H.B. Fuller Company (NYSE:FUL)

Short Interest as % of Shares Outstanding: 2.36%

H.B. Fuller Company (NYSE:FUL) is a global leader in adhesives, sealants, and specialty chemical solutions, serving industries such as packaging, construction, automotive, and electronics. With a strong focus on innovation and sustainability, the company develops high-performance bonding solutions that enhance product durability and efficiency. FUL’s global reach, deep technical expertise, and commitment to research and development enable it to address evolving customer needs and industry trends.

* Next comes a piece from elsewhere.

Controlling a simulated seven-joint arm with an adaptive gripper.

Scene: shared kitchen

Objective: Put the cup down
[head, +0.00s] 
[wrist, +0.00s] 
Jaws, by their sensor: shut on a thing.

After a strong 1H 2024, the performance of H.B. Fuller Company (NYSE:FUL) in the subsequent months has been sluggish, due to a slowdown in demand and an overall constrained environment in all geographies and product categories. The company’s solar business saw volumes down in all global regions due to the overcapacity of solar panels. In Q4 2024, the company announced the first decline in pricing in certain categories. Also, the market reacted negatively to the announcement of the divestiture of the flooring business due to an inability to achieve the desired profitability. While the aforementioned developments might be interpreted as a lack of execution from the company itself, it is undeniable that management is already taking the right steps to navigate the difficult environment – they have already begun executing additional pricing actions and cost controls. Also, FUL announced a plan to significantly reduce its global manufacturing footprint, streamline the North American logistics and delivery operations, and strategically improve inventory management – this multiyear plan will reduce the number of manufacturing facilities from 82 to a target of 55 by 2030, which should substantially improve the company’s profitability and cash generation capacity. All in all, H.B. Fuller Company (NYSE:FUL) reaching a new 52-week low while the right strategic steps are taken can be an opportunity for bulls, especially considering the bears’ reluctance to short this stock.

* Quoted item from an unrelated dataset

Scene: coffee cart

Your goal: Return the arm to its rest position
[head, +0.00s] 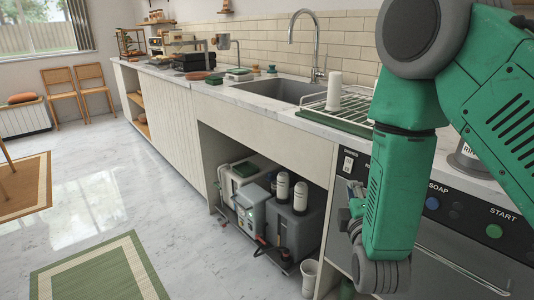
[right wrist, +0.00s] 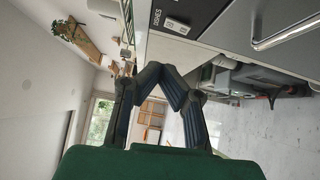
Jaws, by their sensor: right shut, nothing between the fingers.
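My right arm (head: 400,190) is green and grey and hangs down at the right of the head view, in front of the counter. My right gripper (head: 350,213) shows partly beside the forearm, in front of the dishwasher's left edge. In the right wrist view its dark fingers (right wrist: 163,68) come together and are shut, with nothing between them. The fingers touch nothing that I can see. My left arm and left gripper are not in view.
A counter (head: 215,88) with a sink (head: 285,90) and a dish rack (head: 345,108) runs behind the arm. The dishwasher panel (head: 460,207) is close to the arm. Tanks (head: 290,222) stand under the counter. A white cup (head: 309,277) is on the floor. Open floor lies at left.

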Overall, FUL ranks 8th on our list of the best 52-week low stocks to buy now according to short sellers. While we acknowledge the potential of FUL as an investment, our conviction lies in the belief that AI stocks hold greater promise for delivering higher returns and doing so within a shorter timeframe. If you are looking for an AI stock that is more promising than FUL but that trades at less than 5 times its earnings, check out our report about the cheapest AI stock.

READ NEXT: 20 Best AI Stocks To Buy Now and Complete List of 59 AI Companies Under $2 Billion in Market Cap

Disclosure: None. This article is originally published at Insider Monkey.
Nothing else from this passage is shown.